SOURCE RECORDS.

*****

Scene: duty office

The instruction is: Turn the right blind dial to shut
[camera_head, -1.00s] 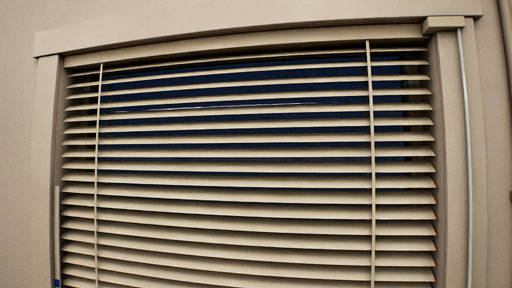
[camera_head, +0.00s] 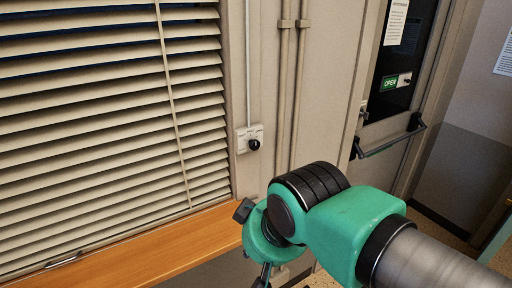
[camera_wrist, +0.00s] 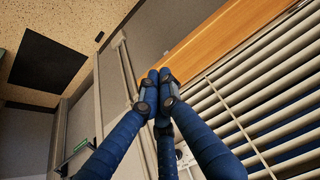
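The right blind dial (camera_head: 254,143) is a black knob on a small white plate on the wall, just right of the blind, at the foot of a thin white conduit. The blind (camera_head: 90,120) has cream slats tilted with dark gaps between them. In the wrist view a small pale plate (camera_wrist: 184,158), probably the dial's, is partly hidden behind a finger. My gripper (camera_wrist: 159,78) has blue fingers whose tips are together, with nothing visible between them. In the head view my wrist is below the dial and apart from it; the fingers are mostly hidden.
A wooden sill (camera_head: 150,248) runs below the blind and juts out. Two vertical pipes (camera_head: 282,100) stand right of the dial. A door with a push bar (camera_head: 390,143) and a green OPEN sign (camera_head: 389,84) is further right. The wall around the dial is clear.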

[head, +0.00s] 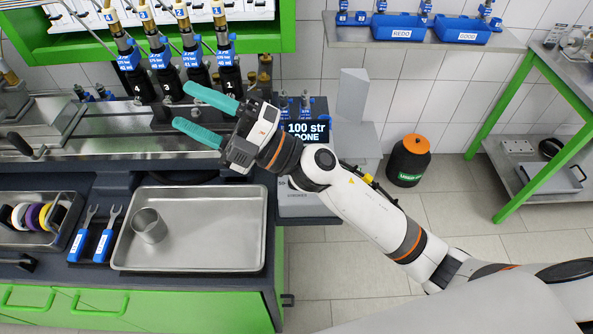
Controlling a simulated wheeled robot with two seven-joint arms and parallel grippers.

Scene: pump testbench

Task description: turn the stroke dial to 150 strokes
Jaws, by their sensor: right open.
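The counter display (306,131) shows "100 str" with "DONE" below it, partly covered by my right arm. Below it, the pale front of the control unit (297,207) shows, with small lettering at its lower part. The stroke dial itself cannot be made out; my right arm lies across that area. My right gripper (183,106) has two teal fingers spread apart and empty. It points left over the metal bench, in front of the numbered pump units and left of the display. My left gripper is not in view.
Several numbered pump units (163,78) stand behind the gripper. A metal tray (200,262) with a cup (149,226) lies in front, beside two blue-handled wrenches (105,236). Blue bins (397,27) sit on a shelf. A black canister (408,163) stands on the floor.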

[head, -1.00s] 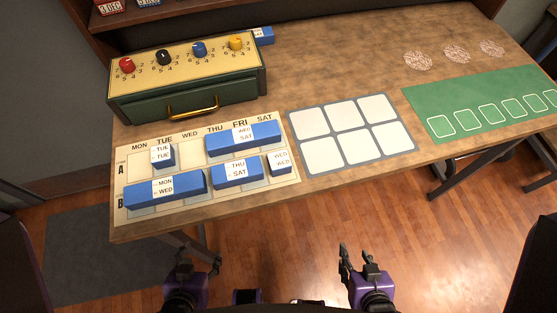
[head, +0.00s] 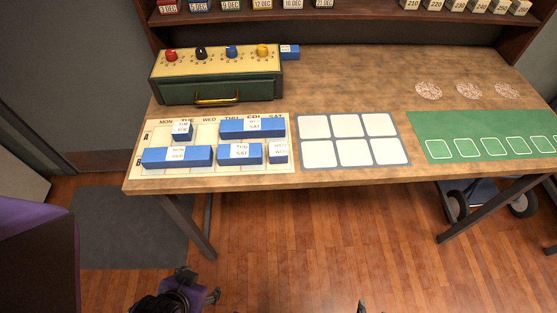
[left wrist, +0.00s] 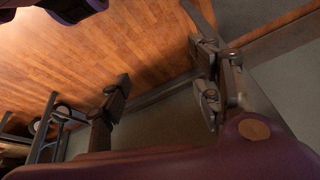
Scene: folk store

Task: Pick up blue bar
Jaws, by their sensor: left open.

*****

TO BE DONE. Leave out the pictures and quote exactly the lines from the one where "[camera_wrist, +0.00s]" appears to the one where "Task description: turn" appears, both ends counted.

EXERCISE RESULT.
[camera_wrist, +0.00s] 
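The right blind dial (camera_head: 254,143) is a black knob on a small white plate on the wall, just right of the blind, at the foot of a thin white conduit. The blind (camera_head: 90,120) has cream slats tilted with dark gaps between them. In the wrist view a small pale plate (camera_wrist: 184,158), probably the dial's, is partly hidden behind a finger. My gripper (camera_wrist: 159,78) has blue fingers whose tips are together, with nothing visible between them. In the head view my wrist is below the dial and apart from it; the fingers are mostly hidden.
A wooden sill (camera_head: 150,248) runs below the blind and juts out. Two vertical pipes (camera_head: 282,100) stand right of the dial. A door with a push bar (camera_head: 390,143) and a green OPEN sign (camera_head: 389,84) is further right. The wall around the dial is clear.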

[head, +0.00s] 
Controlling a simulated wheeled robot with two seven-joint arms and parallel grippers.

Scene: pump testbench

Task description: turn the stroke dial to 150 strokes

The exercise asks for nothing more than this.